Şirketler, girdileri ve çıktıları olan bir sistem şeklinde görülebilir.  İşletmelerin ürettiği katma değer, ürün ya da hizmet, eğer tüketiciye ulaşamazsa değer olmayacaktır yani kimsenin işine yaramayacaktır. Üretilen bu katma değerin ihtiyacı olan kişilerce duyulması, satın alınmasının sağlanması pazarlama faaliyeti ile elde edilir.

İşletmeniz ister küçük bir mahalle bakalı olsun, ister binlerce kişinin çalıştığı bir fabrika olsun, pazarlama işlevine ihtiyaç duyar. Önemli olan bu işlevi doğru tanımlamak, pazarlama kaidelerini doğru algılamaktır. Tüketicinin sizin ürününüzü doğru algılaması, ihtiyaç anında sizi tercih etmesini sağlamak aslında uzun zamandır çok çalışılan ancak ülkemizde nedendir bilinmez işletmelerce en az içselleştirilen konudur.

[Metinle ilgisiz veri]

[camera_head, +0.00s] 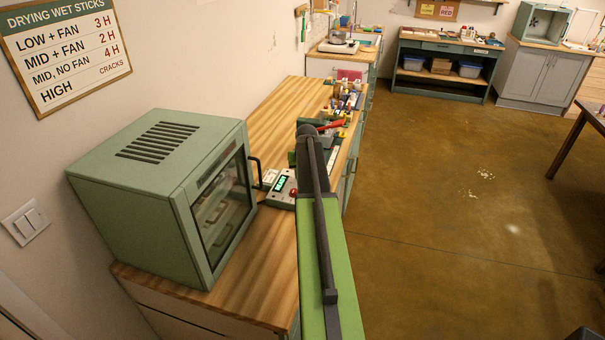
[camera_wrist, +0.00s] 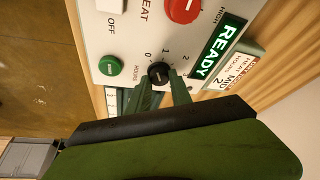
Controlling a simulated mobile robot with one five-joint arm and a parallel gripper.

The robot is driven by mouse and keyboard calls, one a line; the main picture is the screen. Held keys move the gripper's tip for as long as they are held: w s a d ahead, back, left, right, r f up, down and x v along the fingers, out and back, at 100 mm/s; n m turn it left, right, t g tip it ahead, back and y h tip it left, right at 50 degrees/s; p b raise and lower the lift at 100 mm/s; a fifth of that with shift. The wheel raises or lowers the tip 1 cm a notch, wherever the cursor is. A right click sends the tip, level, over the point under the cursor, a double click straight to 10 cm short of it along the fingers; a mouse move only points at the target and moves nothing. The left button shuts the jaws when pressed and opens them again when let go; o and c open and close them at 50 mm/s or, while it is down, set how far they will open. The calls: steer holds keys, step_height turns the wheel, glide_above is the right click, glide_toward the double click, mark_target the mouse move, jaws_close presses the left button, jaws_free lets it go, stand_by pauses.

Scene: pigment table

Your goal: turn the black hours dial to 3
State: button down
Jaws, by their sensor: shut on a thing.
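The black hours dial (camera_wrist: 158,72) sits on a pale control panel (camera_wrist: 125,45) in the wrist view, marked HOURS, with 0, 1 and 2 legible around it. My gripper (camera_wrist: 161,82) is shut on the dial, one green finger on each side. Which number the dial points to is too small to tell for sure. In the head view the panel (camera_head: 279,199) lies on the wooden bench, with a lit green display (camera_head: 281,183); my arm hides the dial and gripper there.
On the panel are a red knob (camera_wrist: 183,8), a green button (camera_wrist: 110,66), an OFF switch and a READY display (camera_wrist: 222,47). A card (camera_wrist: 236,76) beside it reads MID 2. A green oven (camera_head: 160,190) stands left of the panel; small tools lie behind.

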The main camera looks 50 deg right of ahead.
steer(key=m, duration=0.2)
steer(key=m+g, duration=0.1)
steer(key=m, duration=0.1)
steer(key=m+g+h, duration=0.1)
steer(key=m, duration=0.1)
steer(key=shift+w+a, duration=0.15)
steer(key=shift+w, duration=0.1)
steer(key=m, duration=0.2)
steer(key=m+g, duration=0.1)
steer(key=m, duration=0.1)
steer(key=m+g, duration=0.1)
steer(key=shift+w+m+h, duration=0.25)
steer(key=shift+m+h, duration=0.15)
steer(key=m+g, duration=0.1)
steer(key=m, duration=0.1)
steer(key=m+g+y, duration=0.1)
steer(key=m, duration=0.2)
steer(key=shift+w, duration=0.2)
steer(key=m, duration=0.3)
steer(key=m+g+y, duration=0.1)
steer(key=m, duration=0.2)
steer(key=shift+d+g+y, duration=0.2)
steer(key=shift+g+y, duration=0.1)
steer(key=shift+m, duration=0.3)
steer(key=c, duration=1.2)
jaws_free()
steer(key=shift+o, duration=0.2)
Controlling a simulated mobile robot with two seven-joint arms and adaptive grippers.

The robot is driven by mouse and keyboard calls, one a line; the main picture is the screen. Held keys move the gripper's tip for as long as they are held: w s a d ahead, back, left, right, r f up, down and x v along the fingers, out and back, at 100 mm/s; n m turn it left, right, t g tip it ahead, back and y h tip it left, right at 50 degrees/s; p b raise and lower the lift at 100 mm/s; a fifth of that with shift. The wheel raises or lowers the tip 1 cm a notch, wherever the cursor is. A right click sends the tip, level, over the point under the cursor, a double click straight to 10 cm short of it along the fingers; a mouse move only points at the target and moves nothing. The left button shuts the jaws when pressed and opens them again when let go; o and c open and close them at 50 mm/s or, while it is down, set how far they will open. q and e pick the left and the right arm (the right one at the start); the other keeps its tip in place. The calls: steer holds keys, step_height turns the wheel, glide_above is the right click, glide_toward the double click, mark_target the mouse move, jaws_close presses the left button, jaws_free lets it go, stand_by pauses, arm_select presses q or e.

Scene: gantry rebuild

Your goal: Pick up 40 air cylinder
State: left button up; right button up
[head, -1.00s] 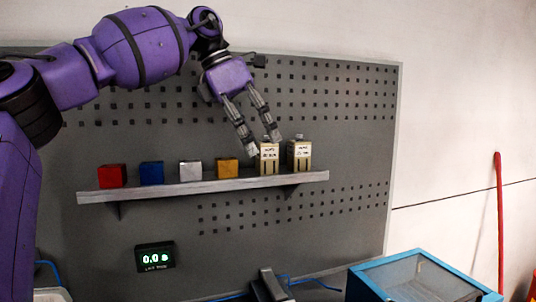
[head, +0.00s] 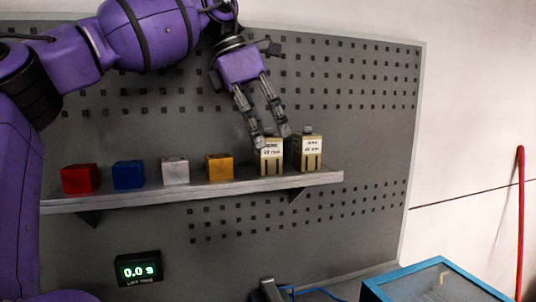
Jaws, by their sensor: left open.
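Two tan air cylinders stand upright side by side at the right end of a grey shelf (head: 240,189): a left one (head: 270,160) and a right one (head: 308,153). Both carry white labels with small print. I cannot tell for sure which label says 40. My left gripper (head: 271,136) points down and is open, its fingertips at the top of the left cylinder, one on either side. Whether they touch it I cannot tell; the cylinder's top is partly hidden by the fingers. My right gripper is not in view.
Red (head: 80,179), blue (head: 128,174), silver (head: 175,170) and orange (head: 219,167) blocks stand on the shelf to the left. A perforated grey panel (head: 350,120) is behind. A blue-framed box (head: 400,275) is at lower right.

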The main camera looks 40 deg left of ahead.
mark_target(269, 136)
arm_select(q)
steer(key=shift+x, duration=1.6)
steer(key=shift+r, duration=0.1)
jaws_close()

Ülkemizde en yaygın yapılan hata, “pazarlamacının” işe alınması ile pazarlama işlevinin başladığı kanaatidir. Hatta çoğu zaman “satıcı”, “pazarlamacı” ve hatta “iş geliştirmeci” terimlerinin havada uçuştuğu ve karıştırıldığı vakidir. Ülkemiz ekonomisinin de en önemli problemlerinden birisidir pazarlama(ma). Ürettiğimiz ürünü doğru tanımlayamaz ve tüketici ile kavuşturamaz isek, ne ihracatımız ne de iç tüketime yönelik sermaye yapılanmamız gelişmeyecek, ya da şans eseri gelişecektir.

Pazarlama bağımsız bir işlev değildir. Ürünün tasarımı ile başlayan, pazarın tanımlanması, tüketicinin belirlenmesi, ona ulaşan yolların hedeflenmesi, satış fiyatının oluşturulması, geri dönüşlerin alınarak ürünün ya da üretimin geliştirilmesi süreçleri pazarlama işlevinin içinde yer alır. Örneğin eğer ürününüzü hala maliyet artı kar diye satmaya çalışıyorsanız, ürününüze olası tüm işlevleri katmaya çalışıyorsanız pazarlama ile ilgili tüm bildiklerinizi unutup yeniden öğrenmelisiniz. Pazarlama kesin olarak, işletmenin tüm süreçlerinin içinde yer alan bir işlevdir.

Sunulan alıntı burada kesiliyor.